Place: Medialab-Prado. Plaza de las Letras, C/ Alameda, 15 · Madrid

Lecture by Susana Martínez-Conde (Laboratory of Visual Neuroscience, Phoexis, USA) within the context of Interactivos?08: Vision Play, a two-week international workshop-seminar (May 30 through June 14, 2008).

All our life, every object we see, every person we know and every incident we experience, are just the product of our imagination.  Each and every one of our thoughts and feelings are the result from brain processes, and not necessarily the result of an event in the real world. The same neural machinery that interprets the sensory inputs also creates our thoughts, imaginations and dreams; thus the world we experience and the world we imagine have the same physical bases in the brain.  Just as physicists  study the most minute subatomic particles and the largest galactic conglomerates to understand the universe, neuroscientists must examine the cerebral processes underlying perception to understand our experience of the universe.
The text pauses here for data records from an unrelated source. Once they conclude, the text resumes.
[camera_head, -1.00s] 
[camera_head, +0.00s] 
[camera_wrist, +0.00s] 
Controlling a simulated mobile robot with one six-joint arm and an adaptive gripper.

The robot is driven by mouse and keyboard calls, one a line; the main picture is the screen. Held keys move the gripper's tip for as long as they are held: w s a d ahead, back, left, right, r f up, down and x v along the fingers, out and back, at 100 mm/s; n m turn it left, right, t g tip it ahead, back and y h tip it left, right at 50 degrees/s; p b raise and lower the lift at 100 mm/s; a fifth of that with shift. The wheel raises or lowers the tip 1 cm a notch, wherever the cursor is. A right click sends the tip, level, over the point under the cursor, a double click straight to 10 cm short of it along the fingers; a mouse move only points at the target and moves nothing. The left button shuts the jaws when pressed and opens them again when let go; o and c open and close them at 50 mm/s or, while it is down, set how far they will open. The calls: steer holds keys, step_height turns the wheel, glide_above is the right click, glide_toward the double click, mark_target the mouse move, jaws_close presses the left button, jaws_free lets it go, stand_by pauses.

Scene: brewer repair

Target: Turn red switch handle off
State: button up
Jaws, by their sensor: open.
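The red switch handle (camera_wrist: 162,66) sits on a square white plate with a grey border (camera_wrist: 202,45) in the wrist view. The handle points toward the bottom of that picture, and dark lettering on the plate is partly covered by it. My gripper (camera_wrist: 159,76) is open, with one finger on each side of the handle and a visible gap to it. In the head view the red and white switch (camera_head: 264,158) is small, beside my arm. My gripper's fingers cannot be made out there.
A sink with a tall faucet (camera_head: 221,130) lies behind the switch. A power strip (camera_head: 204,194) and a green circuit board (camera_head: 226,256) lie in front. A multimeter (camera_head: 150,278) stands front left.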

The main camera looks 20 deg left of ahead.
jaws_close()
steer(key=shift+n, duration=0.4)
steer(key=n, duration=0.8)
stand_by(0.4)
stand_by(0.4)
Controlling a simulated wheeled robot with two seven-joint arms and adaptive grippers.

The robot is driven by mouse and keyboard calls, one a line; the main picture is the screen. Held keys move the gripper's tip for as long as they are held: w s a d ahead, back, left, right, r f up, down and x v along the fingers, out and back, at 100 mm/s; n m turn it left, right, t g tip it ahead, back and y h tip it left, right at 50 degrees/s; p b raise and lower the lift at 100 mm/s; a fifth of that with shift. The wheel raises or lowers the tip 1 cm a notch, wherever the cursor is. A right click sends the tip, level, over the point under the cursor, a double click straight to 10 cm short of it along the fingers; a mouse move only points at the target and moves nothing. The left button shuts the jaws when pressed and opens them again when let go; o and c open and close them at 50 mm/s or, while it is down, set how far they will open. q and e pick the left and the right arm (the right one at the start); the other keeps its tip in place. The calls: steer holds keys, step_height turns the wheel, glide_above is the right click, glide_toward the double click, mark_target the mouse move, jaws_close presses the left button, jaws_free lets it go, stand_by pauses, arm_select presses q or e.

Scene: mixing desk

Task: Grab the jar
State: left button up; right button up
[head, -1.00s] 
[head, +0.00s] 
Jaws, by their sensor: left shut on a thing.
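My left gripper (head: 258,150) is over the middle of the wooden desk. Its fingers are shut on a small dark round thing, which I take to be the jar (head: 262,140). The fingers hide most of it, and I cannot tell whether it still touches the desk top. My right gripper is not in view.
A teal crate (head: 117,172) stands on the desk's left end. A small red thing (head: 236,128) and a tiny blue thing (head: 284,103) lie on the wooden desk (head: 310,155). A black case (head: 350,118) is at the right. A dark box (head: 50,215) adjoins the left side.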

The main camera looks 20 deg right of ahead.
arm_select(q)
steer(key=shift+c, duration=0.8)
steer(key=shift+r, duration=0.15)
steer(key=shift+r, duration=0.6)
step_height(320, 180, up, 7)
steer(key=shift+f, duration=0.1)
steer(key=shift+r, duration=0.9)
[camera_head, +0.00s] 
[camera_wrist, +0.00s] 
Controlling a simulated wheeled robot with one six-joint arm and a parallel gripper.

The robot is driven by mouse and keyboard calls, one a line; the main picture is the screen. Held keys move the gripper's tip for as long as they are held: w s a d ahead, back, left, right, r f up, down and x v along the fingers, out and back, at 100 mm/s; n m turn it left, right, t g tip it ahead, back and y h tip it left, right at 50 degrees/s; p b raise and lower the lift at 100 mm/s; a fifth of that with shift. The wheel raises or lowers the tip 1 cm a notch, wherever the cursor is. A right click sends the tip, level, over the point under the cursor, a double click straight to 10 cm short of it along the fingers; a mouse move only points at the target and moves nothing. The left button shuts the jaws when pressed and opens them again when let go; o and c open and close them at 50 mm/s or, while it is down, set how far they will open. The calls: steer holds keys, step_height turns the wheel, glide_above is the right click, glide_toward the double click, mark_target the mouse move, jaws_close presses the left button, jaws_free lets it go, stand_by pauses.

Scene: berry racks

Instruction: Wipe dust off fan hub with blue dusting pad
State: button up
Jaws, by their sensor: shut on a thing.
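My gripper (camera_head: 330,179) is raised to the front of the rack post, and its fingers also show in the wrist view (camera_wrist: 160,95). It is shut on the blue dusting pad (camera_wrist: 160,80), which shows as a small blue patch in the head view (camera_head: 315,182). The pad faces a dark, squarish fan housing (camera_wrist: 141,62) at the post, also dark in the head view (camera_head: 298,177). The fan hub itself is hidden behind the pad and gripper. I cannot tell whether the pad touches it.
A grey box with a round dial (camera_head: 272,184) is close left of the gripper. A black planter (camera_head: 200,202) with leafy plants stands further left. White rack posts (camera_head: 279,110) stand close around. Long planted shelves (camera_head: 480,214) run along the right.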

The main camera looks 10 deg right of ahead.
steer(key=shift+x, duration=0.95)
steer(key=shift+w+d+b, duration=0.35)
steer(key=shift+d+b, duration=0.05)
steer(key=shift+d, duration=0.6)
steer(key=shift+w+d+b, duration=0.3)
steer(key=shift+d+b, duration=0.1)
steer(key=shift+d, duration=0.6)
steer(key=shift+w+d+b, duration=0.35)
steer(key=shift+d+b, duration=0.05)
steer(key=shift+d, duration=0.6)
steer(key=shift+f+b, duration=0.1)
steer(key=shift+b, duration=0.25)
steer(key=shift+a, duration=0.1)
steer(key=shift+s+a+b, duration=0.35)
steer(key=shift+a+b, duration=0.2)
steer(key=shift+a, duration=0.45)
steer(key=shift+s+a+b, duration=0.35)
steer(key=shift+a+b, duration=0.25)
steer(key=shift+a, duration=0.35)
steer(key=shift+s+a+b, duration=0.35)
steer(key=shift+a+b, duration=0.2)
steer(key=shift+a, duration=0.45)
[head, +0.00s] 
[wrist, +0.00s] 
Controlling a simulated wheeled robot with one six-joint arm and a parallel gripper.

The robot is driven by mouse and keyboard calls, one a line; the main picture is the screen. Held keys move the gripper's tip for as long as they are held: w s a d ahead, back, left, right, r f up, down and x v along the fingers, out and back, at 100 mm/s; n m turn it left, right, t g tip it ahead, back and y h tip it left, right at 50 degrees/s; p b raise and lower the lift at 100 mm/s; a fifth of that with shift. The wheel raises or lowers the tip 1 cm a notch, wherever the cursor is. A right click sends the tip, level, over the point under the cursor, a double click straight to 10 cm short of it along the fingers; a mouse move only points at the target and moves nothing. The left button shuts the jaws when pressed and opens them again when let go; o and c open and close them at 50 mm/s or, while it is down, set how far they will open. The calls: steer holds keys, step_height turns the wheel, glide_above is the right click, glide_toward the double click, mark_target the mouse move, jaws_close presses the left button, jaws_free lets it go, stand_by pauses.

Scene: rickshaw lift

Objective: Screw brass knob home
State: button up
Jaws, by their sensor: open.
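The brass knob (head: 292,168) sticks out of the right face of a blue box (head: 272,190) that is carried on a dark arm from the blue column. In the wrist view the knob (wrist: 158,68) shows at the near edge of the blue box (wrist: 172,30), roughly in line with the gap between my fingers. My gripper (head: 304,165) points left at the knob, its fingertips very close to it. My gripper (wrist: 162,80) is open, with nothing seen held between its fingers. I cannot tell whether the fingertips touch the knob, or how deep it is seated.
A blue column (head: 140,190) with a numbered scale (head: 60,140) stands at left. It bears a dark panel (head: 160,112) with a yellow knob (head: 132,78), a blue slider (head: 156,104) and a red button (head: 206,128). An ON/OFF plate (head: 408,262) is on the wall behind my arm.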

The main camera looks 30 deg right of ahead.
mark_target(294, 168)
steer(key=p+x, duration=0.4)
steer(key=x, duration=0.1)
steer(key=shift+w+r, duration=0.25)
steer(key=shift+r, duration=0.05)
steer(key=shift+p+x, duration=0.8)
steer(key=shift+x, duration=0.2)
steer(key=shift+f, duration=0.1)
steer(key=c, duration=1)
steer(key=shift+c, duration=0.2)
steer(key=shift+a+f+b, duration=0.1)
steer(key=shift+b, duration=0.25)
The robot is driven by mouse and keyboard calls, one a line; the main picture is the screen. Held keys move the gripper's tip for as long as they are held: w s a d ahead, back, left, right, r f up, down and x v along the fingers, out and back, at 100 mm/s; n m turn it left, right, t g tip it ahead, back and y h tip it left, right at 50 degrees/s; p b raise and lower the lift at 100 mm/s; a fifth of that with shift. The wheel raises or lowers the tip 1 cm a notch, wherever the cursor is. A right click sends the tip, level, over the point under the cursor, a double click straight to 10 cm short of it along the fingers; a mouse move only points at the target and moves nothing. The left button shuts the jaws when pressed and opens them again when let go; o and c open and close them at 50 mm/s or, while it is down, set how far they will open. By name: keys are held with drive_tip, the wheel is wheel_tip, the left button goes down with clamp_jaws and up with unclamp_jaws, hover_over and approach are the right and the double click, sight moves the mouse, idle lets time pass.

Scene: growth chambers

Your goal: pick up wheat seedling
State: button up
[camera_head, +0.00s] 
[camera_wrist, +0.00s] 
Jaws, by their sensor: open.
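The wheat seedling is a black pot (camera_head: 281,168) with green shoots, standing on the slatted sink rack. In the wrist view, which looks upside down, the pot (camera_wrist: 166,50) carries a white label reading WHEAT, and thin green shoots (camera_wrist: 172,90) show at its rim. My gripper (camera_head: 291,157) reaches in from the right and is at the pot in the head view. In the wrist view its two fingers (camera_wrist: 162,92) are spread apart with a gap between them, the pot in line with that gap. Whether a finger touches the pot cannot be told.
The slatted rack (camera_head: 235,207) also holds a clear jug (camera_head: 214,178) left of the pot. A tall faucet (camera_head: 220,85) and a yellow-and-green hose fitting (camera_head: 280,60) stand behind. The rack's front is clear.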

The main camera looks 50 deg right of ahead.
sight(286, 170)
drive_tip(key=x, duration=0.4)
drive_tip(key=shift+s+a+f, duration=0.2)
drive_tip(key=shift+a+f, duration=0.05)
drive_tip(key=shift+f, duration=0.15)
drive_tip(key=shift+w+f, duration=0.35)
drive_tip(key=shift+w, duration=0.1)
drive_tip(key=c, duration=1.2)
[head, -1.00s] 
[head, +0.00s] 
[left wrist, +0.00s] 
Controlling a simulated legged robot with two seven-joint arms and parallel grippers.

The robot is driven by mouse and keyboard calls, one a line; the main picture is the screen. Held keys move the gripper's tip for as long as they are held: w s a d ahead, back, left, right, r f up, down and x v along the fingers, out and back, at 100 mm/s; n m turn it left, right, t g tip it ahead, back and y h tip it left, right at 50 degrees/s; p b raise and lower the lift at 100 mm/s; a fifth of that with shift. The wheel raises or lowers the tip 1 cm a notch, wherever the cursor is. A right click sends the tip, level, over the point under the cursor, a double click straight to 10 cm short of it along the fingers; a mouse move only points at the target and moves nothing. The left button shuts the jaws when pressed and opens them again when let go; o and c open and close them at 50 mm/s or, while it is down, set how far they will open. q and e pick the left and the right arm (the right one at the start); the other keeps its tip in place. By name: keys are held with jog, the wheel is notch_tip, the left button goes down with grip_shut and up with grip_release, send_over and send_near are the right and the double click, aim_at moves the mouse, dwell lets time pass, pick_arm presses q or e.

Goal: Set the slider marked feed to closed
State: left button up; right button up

Visual illusions are one of our most important tools to understand how the brain builds our experience of reality. Likewise, the principles developed by magicians and illusionists throughout history can be very useful to manipulate attention and awareness in the laboratory. Here I will discuss how the visual and cognitive illusions developed by artists and magicians can be applied to the study of the neural bases of consciousness and perception.